>> begin Collected data
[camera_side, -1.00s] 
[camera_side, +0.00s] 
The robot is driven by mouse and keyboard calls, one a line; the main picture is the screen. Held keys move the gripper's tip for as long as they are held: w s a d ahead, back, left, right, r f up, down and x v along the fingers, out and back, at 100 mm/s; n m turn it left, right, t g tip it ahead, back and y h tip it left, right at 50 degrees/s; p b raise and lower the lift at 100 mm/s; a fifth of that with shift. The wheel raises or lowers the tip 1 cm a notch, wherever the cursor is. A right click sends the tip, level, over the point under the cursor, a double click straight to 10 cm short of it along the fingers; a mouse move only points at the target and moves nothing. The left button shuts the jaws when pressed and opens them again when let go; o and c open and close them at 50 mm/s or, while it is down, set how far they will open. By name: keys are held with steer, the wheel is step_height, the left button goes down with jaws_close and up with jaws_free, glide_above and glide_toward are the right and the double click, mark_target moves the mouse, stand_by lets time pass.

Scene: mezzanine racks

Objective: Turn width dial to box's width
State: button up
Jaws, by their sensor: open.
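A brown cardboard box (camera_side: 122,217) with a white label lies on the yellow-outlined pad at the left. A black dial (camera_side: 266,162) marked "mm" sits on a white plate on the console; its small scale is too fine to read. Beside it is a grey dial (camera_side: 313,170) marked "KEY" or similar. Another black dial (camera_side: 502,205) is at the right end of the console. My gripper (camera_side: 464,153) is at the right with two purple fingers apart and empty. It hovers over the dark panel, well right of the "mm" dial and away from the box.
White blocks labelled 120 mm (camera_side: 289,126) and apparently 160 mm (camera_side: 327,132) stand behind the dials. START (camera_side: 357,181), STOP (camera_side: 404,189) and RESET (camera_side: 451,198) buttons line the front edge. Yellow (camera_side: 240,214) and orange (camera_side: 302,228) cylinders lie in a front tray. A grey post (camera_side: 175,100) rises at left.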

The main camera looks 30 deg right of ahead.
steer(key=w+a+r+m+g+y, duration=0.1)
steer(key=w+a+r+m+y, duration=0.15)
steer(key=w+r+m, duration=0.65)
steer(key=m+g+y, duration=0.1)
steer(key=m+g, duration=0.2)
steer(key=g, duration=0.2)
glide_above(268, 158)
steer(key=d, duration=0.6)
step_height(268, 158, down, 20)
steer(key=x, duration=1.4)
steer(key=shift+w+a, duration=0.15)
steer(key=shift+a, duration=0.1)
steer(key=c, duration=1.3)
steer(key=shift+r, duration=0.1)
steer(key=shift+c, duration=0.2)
>> end Collected data
Set exercise: Retype the listing above in full, with no alterations.

The answer:
[camera_side, -1.00s] 
[camera_side, +0.00s] 
The robot is driven by mouse and keyboard calls, one a line; the main picture is the screen. Held keys move the gripper's tip for as long as they are held: w s a d ahead, back, left, right, r f up, down and x v along the fingers, out and back, at 100 mm/s; n m turn it left, right, t g tip it ahead, back and y h tip it left, right at 50 degrees/s; p b raise and lower the lift at 100 mm/s; a fifth of that with shift. The wheel raises or lowers the tip 1 cm a notch, wherever the cursor is. A right click sends the tip, level, over the point under the cursor, a double click straight to 10 cm short of it along the fingers; a mouse move only points at the target and moves nothing. The left button shuts the jaws when pressed and opens them again when let go; o and c open and close them at 50 mm/s or, while it is down, set how far they will open. By name: keys are held with steer, the wheel is step_height, the left button goes down with jaws_close and up with jaws_free, glide_above and glide_toward are the right and the double click, mark_target moves the mouse, stand_by lets time pass.

Scene: mezzanine racks

Objective: Turn width dial to box's width
State: button up
Jaws, by their sensor: open.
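A brown cardboard box (camera_side: 122,217) with a white label lies on the yellow-outlined pad at the left. A black dial (camera_side: 266,162) marked "mm" sits on a white plate on the console; its small scale is too fine to read. Beside it is a grey dial (camera_side: 313,170) marked "KEY" or similar. Another black dial (camera_side: 502,205) is at the right end of the console. My gripper (camera_side: 464,153) is at the right with two purple fingers apart and empty. It hovers over the dark panel, well right of the "mm" dial and away from the box.
White blocks labelled 120 mm (camera_side: 289,126) and apparently 160 mm (camera_side: 327,132) stand behind the dials. START (camera_side: 357,181), STOP (camera_side: 404,189) and RESET (camera_side: 451,198) buttons line the front edge. Yellow (camera_side: 240,214) and orange (camera_side: 302,228) cylinders lie in a front tray. A grey post (camera_side: 175,100) rises at left.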

The main camera looks 30 deg right of ahead.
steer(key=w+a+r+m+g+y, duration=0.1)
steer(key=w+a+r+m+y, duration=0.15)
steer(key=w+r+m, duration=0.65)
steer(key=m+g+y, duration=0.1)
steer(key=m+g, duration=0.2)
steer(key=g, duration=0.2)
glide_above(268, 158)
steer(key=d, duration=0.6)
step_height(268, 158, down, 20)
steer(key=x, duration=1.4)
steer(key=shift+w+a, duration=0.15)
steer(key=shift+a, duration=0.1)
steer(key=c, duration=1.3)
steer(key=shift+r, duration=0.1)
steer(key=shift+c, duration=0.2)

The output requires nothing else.